So "open source" licenses work exactly the way they say they do,
 and not all of your spinning and twisting will change that.

"Having determined that the terms of the Artistic License are
enforceable copyright conditions, ..."

So the CAFC found the Artistic License contains enforceable
conditions. So what.

1) The CAFC case is meaningless to *any* other copyright
infringement case *anywhere*:


"Technically, the Federal Circuit's ruling will have no
precedential, effect. Because of an unusual quirk in US law, the
court had to apply the legal standards of a sister appellate court,
the 9th Circuit Court of Appeals; and the Federal Circuit's
interpretation of 9th Circuit law has no precedential value. "Even a
future Federal Circuit case on this area of the law must look again
to the regional [9th] circuit and not the Federal Circuit
interpretation," according to Harold Wegner, a partner in the
Washington, DC office of Foley & Lardner."
http://www.ip-watch.org/weblog/2008/08/26/us-court-finds-open-source-licences-enforceable-big-impact-seen-on-us-copyright-law/

All the blather you can muster will *never* make the CAFC decision
applicable to another copyright case. *Forget* the CAFC decision. It
doesn't set any precedent concerning "open source" licenses. The
CAFC decision is toothless and meaningless to open source license law.

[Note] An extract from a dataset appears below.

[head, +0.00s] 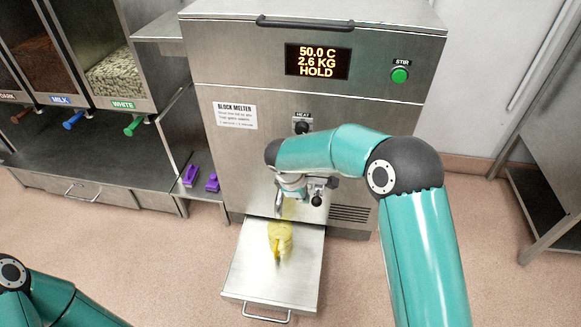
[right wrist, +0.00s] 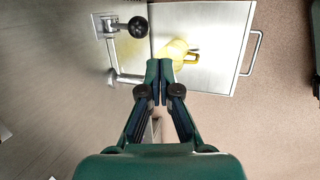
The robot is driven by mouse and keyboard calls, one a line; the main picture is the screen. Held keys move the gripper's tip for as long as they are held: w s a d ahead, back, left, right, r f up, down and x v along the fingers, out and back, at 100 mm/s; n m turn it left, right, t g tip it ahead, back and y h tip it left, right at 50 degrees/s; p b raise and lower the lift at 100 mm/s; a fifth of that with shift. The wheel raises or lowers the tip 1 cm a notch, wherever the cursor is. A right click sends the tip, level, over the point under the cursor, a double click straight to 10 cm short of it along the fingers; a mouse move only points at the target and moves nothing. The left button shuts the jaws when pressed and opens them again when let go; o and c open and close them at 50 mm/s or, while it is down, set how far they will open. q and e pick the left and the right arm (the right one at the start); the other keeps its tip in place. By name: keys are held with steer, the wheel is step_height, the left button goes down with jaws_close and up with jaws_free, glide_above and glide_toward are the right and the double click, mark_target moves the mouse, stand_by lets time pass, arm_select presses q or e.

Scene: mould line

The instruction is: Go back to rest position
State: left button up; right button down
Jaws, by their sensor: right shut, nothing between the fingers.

2) How do you generalize applying the toothless CAFC decision to
"So "open source" licenses. . ."?

Are all open source licenses written like the Artistic License?

Is the license:

******************** Open Source License ***************************

You may copy, make derivative works, and distribute those works that
are based on the covered source code provided that you first murder
your mother.

********************************************************************

enforceable? Of course not. It contains an illegal condition. Just
like the GPL contains an illegal condition.